What was he hiding? Did he kill someone? Did he rob a bank or have a drug enterprise? No, Damon was gay. To this day I can still hear him saying the words that ripped our family apart – and regardless of the amount of stress this put on my family they were words that needed to be said. He could no longer take the questions from my parents about “When are you going to find a nice girl and settle down?” and “What.. are you gay?” I knew long ago that Damon was attracted to man and in some ways it was an unspoken understanding.
After Damon “came out” my father took it the hardest; all of his sons were “men”. Big strapping bucks who drank beer, watched rugby and threw darts. He would sit in his chair in the livingroom and ask my mother how this happened, what did he do wrong. My father forbid Damon from coming to dinner or talking to my mother – which she did on the sly – he cut Damon out of the family little by little. It soon got to be that if you even mentioned his name you were on the outs with him for weeks. My brother regretted telling his secret – but he knew that someday our father would break down and accept him for what and who he was.

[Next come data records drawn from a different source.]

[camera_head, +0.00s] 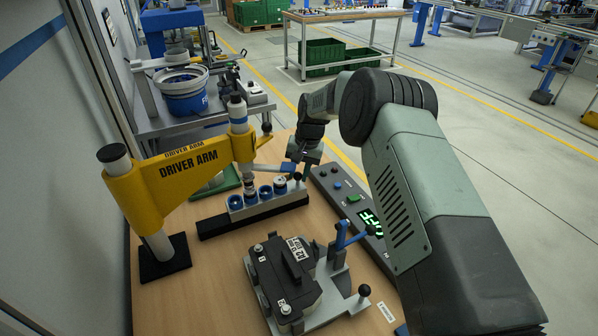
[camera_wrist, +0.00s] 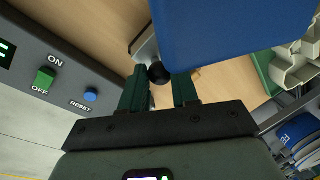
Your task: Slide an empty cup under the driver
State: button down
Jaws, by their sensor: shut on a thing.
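The yellow driver arm (camera_head: 188,172) carries a vertical driver (camera_head: 238,115) over a slide rail (camera_head: 252,212). Blue cups sit on the slide: a left cup (camera_head: 235,202), a middle cup (camera_head: 265,192) and a right one (camera_head: 280,185) with something pale and dark in it. The driver's lower end is near the left and middle cups; I cannot tell the exact alignment. My gripper (camera_head: 298,164) is at the slide's right end. In the wrist view, my gripper (camera_wrist: 159,88) is shut on a black ball knob (camera_wrist: 158,73). A large blue surface (camera_wrist: 230,35) hides much beyond it.
A control box (camera_head: 352,208) with buttons and a green display lies right of the slide. A black block (camera_head: 285,272) sits in a clamp fixture with a blue lever (camera_head: 350,238) in front. A blue bucket (camera_head: 183,98) stands on the back bench. Wood is clear at the front left.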

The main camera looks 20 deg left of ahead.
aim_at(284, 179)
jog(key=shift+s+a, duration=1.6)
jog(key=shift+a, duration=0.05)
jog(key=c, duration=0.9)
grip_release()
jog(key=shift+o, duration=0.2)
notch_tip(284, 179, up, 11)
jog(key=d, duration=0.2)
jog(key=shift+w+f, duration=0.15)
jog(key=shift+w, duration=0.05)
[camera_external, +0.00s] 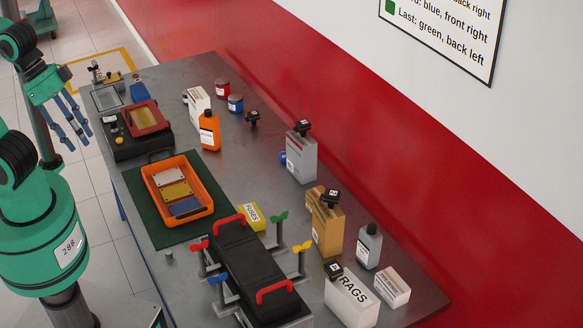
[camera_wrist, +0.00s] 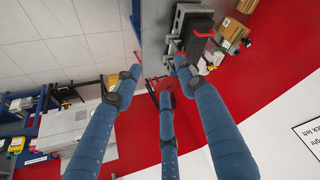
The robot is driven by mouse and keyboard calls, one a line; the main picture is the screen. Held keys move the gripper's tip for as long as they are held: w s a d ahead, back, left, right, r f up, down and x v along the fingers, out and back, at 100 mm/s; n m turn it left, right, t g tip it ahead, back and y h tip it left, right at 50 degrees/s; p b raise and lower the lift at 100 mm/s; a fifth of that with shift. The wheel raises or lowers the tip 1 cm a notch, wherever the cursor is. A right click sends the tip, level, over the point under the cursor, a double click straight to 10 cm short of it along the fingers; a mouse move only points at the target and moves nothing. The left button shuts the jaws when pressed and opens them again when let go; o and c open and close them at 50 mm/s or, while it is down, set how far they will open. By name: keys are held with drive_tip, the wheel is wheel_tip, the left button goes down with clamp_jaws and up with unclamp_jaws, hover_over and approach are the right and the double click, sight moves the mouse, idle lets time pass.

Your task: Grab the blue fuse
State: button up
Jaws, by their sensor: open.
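My gripper (camera_external: 75,128) hangs at the upper left of the external view, beyond the bench's left edge and apart from everything on it. Its blue fingers are spread and empty; the wrist view also shows the open gripper (camera_wrist: 158,80). No part is clearly readable as a blue fuse. A flat blue piece (camera_external: 185,207) lies in the front end of the orange tray (camera_external: 208,186), beside a yellow piece (camera_external: 177,191) and a pale one (camera_external: 168,176). A yellow box marked FUSES (camera_external: 251,216) stands right of the tray; its contents are hidden.
A red wall runs behind.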

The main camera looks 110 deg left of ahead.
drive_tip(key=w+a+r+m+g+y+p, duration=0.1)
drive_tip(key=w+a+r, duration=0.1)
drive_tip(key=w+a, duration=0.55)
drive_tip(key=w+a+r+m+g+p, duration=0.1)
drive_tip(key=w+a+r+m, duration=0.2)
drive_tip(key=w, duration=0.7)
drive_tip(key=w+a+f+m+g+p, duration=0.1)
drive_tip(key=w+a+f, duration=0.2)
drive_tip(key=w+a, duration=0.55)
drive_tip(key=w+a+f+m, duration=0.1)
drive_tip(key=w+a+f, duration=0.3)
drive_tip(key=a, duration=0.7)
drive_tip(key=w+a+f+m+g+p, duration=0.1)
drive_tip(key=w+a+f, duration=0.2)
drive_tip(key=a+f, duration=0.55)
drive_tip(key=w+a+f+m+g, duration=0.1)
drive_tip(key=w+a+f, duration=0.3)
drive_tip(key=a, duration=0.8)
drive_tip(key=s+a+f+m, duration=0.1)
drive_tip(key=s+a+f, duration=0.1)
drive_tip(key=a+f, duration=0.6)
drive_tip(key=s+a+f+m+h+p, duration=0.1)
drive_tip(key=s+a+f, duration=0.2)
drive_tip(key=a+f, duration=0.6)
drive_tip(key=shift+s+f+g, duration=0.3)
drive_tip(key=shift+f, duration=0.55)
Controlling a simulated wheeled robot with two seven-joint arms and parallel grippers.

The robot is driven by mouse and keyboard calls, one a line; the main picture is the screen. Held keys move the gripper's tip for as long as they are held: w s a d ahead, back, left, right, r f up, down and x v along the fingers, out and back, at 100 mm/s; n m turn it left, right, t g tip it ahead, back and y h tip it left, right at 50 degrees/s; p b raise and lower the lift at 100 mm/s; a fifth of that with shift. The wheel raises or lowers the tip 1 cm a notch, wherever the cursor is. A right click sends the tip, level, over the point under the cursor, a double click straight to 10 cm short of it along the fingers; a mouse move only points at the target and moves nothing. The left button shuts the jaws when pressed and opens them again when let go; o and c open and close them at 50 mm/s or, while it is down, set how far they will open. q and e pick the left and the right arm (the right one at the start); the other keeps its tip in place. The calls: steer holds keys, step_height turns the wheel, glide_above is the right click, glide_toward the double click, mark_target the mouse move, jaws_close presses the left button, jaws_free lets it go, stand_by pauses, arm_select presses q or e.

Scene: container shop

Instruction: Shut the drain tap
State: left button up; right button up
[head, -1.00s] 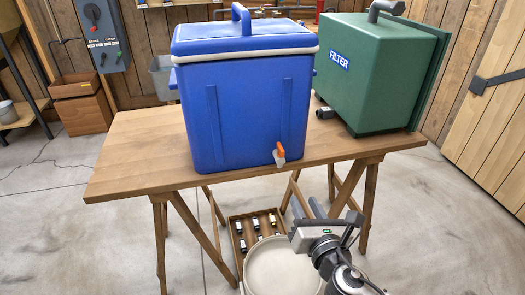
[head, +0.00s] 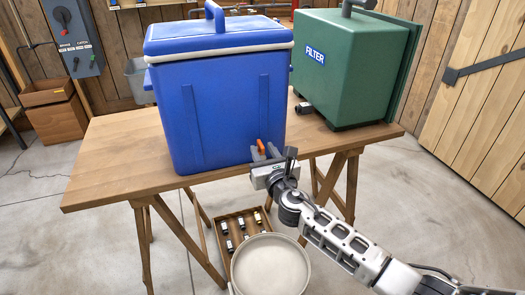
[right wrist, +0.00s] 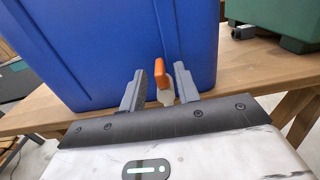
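The drain tap, with an orange lever (head: 261,146) on a pale body, sticks out low on the front of the blue cooler (head: 225,110), near its right edge. In the right wrist view the orange lever (right wrist: 161,80) stands upright above the whitish tap body (right wrist: 165,98). My right gripper (head: 264,154) is at the tap. Its fingers (right wrist: 158,88) are apart, one on each side of the tap, with a visible gap to the right finger. The left finger is close to the lever; contact cannot be told. My left gripper is not in view.
The cooler stands on a wooden trestle table (head: 110,165). A green filter box (head: 350,75) stands to its right, with a small dark fitting (head: 304,108) beside it. Below are a round pale tub (head: 270,265) and a wooden tray of small parts (head: 222,222).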

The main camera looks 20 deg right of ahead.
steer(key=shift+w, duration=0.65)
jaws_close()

Damon struggled through college with no financial help and met his ‘partner’ Lance. Lance was a beautiful creature – tall, chiseled face, ripped body and without a doubt one of the kindest human beings I have ever met. I have never seen two people more in love than Lance and Damon; each complimented the other in every way imaginable. It was the first time I was privileged to see the true definition of love.
Both of them had to deal with the day-to-day mockery that people threw their way; from the verbal slander to being portrayed as “flaming” – nothing anyone could do or say would have even the slightest effect on them. Neither of them were effeminate or outlandish; they didn’t frequent gay establishment and they did not have promiscuous sex. I only mention this because most people have a preconceived notion about gay men.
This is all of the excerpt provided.